Canada's Immigrant Handbook Selectively Offends Liberals
By: Rachel Marsden
The new Canadian citizenship study guide released this week by Conservative 
Prime Minister Stephen Harper’s government has upset the Liberal Party’s 
immigration critic and son of late former Liberal Prime Minister Pierre Trudeau, 
arguably the father of Canada’s official multicultural policy and for whom 
family friend Fidel Castro served as a pallbearer. Now his son, Justin Trudeau, 
is complaining that the handbook Discover Canada: The Rights and 
Responsibilities of Citizenship makes snarky value judgments on things such as 
murder when it’s perpetrated by people of a foreign culture. He did, however, 
express his own positive judgment regarding some of the other examples of 
cultural diversity included in the manual—homosexuality, for example.
The new version of the immigration guide defines Canadians in the “Who We Are” 
section as Indian/Aboriginal, English, French, a bunch of other nationalities 
and religions—plus don’t forget the gays, please. Trudeau says that he likes 
that part acknowledging that “Canada’s diversity includes gay and lesbian 
Canadians, who enjoy the full protection of and equal treatment under the law, 
including access to civil marriage.”
While guesting on a radio show this week, the Liberal shadow-minister said he 
felt “uncomfortable” with the “tone” of this part: “In Canada, men and women are 
equal under the law. Canada’s openness and generosity do not extend to barbaric 
cultural practices that tolerate spousal abuse, 'honour killings,' female 
genital mutilation, forced marriage, or other gender-based violence. Those 
guilty of these crimes are severely punished under Canada’s criminal laws.”
To be fair, when the Conservatives attacked Trudeau for his objections, he 
clarified to a national newspaper reporter: “Perhaps I got tangled in semantic 
weeds in my comments, particularly in view of the Conservatives' cynicism on 
these issues. … I want to make clear that I think the acts described are 
heinous, barbaric acts that are totally unacceptable in our society.”
One might venture to guess that the juxtaposition of the terms “barbaric” and 
“cultural practices” is what automatically sets off alarms inside leftist brains 
of guys like Trudeau. When that occurs, any intelligence occupying that brain 
reflexively shoots to its feet—screaming and panicking and running around 
looking for the nearest escape from the right-wing bigots attempting to take it 
hostage, thereby completely missing the things that came after it, such as 
wife-beating, murder, and vaginal mutilation.

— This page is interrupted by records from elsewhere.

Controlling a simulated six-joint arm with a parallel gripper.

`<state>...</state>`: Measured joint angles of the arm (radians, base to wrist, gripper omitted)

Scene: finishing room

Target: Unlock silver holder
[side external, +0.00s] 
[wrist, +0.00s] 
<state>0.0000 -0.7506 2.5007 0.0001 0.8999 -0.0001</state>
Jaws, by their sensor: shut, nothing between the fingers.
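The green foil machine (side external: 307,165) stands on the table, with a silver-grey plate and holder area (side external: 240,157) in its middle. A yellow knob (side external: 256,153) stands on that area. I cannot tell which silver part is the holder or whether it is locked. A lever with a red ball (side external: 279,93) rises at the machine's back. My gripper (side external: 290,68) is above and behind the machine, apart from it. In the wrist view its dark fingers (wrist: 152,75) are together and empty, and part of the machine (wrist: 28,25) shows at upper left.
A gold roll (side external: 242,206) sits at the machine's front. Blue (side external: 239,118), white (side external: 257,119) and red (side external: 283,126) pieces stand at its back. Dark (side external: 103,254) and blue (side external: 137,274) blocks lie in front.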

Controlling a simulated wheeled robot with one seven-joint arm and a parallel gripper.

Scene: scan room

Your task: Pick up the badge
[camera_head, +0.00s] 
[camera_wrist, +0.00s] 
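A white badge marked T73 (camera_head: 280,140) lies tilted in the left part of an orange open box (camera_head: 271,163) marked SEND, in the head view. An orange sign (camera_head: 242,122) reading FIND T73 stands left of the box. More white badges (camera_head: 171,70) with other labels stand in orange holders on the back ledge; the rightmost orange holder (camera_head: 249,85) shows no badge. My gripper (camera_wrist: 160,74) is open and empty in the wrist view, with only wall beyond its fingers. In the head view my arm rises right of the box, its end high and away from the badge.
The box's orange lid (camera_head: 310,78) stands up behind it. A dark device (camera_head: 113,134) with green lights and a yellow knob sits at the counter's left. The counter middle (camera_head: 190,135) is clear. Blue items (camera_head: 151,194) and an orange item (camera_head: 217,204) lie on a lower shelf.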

I have more bad news for Trudeau: There’s some second- or third-degree bigot 
action in that manual that not only went right over his head, but of which he 
explicitly approved.
While he was focused on defending murder and genital assault from the 
closed-minded and culturally insensitive, he failed to notice that nowhere 
alongside the manual’s discussion of “gay rights” does it also refer to 
“heterosexual rights”—at least not with equal explicitness. This may mean that 
heterosexual rights aren’t important enough to include—which may or may not be 
fine according to Liberal dogma. I really don’t know, as only true leftists can 
process that level of politically correct nuance, in the same way dogs can hear 
frequencies humans can’t. It could also be a sign that gays are again being 
singled out of mainstream society with separate mentions. Not only did Trudeau 
either miss or ignore the imbalance in that statement, but he praised it. The 
questions that progressive leftists need to ask Trudeau is, “Did you wilfully 
ignore the explicit homo-hetero imbalance in the new immigration guide? And, 
while you were at it—praising what will at some point be seen as a great 
injustice—did you not, in passing, think to stick up for people of genders other 
than male and female?”
Trudeau’s ignorance and insensitivity doesn’t end there. His rubber-stamping of 
the guide’s passages relating to homosexuality, clearly meant to school people 
from other cultures on the issue, risks offending these foreign cultures by 
implying that they are less enlightened than Canadians. Did Trudeau ever think 
that potential new Canadians might read the gay-related passage, see him 
cheering it as an open-minded progressive concept loved worldwide except by 
hardcore bigots, and feel bad about their own cultural practices denouncing 
gays? Did Trudeau not consider how much shame he could make these people feel 
about their cultural roots?
Maybe Trudeau should spend less time doing battle with the conservative-minded 
and focus instead on whether his cultural and gender-related proclamations—or 
loaded silence that serves as ‘statement by omission’—are adequately meeting the 
expectations of the progressive Left he claims to represent. Right now, he’s 
yellow*-carded.
* Not that there’s anything wrong with cards of other colors.